The Music Section often touts the large number of braille music scores in its collection (20,000+). Without braille music transcribers, there would be no such scores.
Some of you may know or know about music transcribers and may even have made use of their skills. You should also know that these transcribers transcribe for everyone — from individuals, to schools, to colleges and universities, to the NLS Music Section. And you should further know that they are invaluable.
They also transcribe a wildly diverse range of music, because music itself is wildly diverse. We don’t know all the pieces and types of music that individual transcribers are working on, but here in the Music Section, for example, we are currently having transcribed some of the organ works of Jan Bender, a Dutch-born 20th century composer, not represented in our collection. Then there is the medium high voice version of 24 Italian Songs and Arias, a variety of songs from Broadway shows such as Chicago and Cabaret, not to mention the monster collection of modern music for many different instruments in the form of the third volume of the Norton Anthology of Western Music. We’ll be writing about that shortly in another post.
What is the transcriber’s process? He or she takes a piece of ink print sheet music (with its standard, graphical notation) and transcribes or translates it into the linear format of braille music notation. This requires the transcriber to know standard print music notation very well, and then, also know the braille music code. The current music braille code is from 1997. A new revision is expected in the fall of 2015.

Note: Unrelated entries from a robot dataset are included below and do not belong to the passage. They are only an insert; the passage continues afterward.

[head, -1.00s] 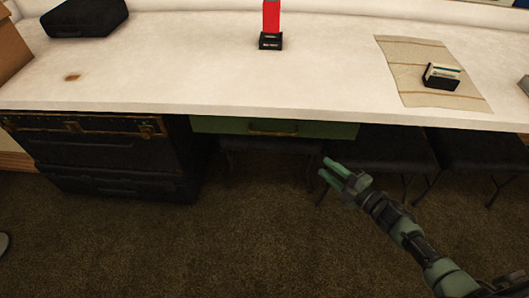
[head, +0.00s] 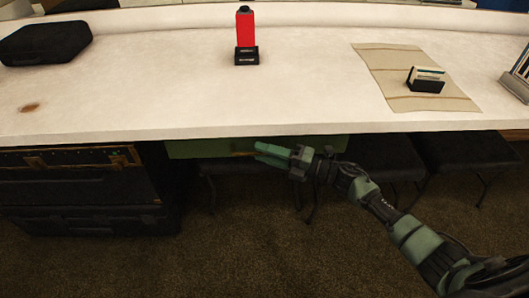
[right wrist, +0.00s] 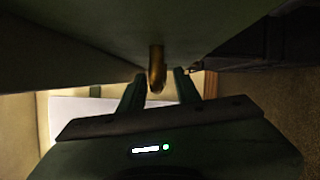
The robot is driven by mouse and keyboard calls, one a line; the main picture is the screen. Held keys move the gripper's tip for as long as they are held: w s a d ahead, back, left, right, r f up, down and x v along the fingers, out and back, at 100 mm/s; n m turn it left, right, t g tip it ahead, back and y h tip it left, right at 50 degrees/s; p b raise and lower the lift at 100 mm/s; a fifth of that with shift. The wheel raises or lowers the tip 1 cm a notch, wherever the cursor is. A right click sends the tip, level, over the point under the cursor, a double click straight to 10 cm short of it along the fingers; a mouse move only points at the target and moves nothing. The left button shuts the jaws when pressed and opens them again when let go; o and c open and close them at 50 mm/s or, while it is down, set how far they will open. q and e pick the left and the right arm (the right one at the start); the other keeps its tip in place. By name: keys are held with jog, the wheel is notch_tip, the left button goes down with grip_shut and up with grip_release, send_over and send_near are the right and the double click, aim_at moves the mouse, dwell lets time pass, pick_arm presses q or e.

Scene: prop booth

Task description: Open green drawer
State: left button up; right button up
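The green drawer (head: 200,149) sits under the front edge of the white counter, and its front looks closed. Its brass handle (head: 243,153) is mostly hidden behind my right gripper (head: 262,153) in the head view. In the right wrist view the handle (right wrist: 157,70) stands between the two spread fingers of my right gripper (right wrist: 160,85). There is a visible gap on each side of the handle, so the gripper is open around it. My left gripper is not in view.
The white counter (head: 150,105) overhangs just above my right gripper. A dark trunk (head: 80,190) stands on the floor left of the drawer. Dark stools (head: 385,160) stand under the counter at right. The carpet (head: 230,260) in front is clear.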

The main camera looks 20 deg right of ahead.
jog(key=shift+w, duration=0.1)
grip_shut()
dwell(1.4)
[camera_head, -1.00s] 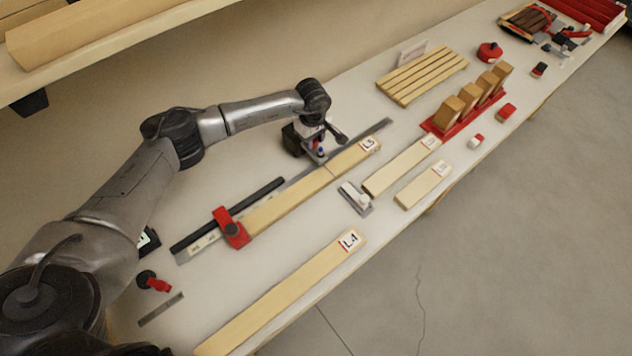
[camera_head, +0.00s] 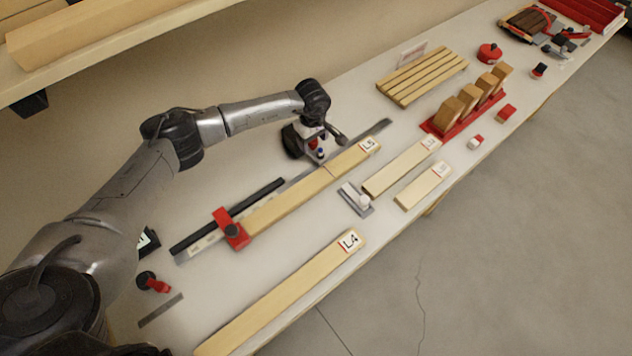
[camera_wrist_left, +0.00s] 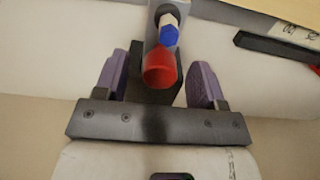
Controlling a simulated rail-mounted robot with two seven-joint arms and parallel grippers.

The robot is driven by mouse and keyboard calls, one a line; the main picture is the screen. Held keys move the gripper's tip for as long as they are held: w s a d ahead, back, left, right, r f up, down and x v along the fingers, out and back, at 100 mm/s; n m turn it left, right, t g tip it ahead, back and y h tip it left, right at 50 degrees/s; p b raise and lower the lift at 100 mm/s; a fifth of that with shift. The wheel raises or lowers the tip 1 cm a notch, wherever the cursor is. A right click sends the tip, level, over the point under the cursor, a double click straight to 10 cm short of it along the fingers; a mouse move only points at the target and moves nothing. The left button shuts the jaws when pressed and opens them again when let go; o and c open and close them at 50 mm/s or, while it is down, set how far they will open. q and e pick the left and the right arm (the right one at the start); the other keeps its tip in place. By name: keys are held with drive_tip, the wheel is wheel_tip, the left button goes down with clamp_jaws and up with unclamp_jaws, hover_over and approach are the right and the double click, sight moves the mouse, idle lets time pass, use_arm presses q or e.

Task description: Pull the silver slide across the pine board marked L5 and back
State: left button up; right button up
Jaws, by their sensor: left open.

In the American context, the Music Section uses only certified braille music transcribers. The certification process is two-part. First, the would-be transcriber must take and pass a course on literary braille transcription. This process and its costs are supported by the Library of Congress, free to any resident of the U.S. Once the literary course has been successfully passed, one may begin the braille music transcription course. The course is based on a two-volume work provided by the Library. Its first chapters are available and accessible at http://www.loc.gov/nls/music/degarmo-ch01-06.pdf. The student may work at his or her own pace. There is always room and need for more transcribers.
If you need a new transcription, any individual music student or musician may turn to one of the certified transcribers in order to request a transcription. The Music Section has a list of current transcribers that is available on the web [http://www.loc.gov/nls/music/circular4.html ] or a paper copy, print or braille, may be ordered from the Music Section (email@example.com or 800-424-8567, option 2).
Although there is a cost for transcription, the amount is arranged in negotiation with the transcriber and varies with each transcriber, depending also on the type and amount of work involved.
There are approximately 50 certified transcribers in the U.S. They are scattered from West to East, North to South. Some of them were trained in and practice in programs based in prisons. Some of the finest quality transcriptions originate from current or former members of these programs.
In short, it is a great and invaluable service that is provided by these transcribers. These words can hardly do them justice, but we wanted to try, while publicly acknowledging their work.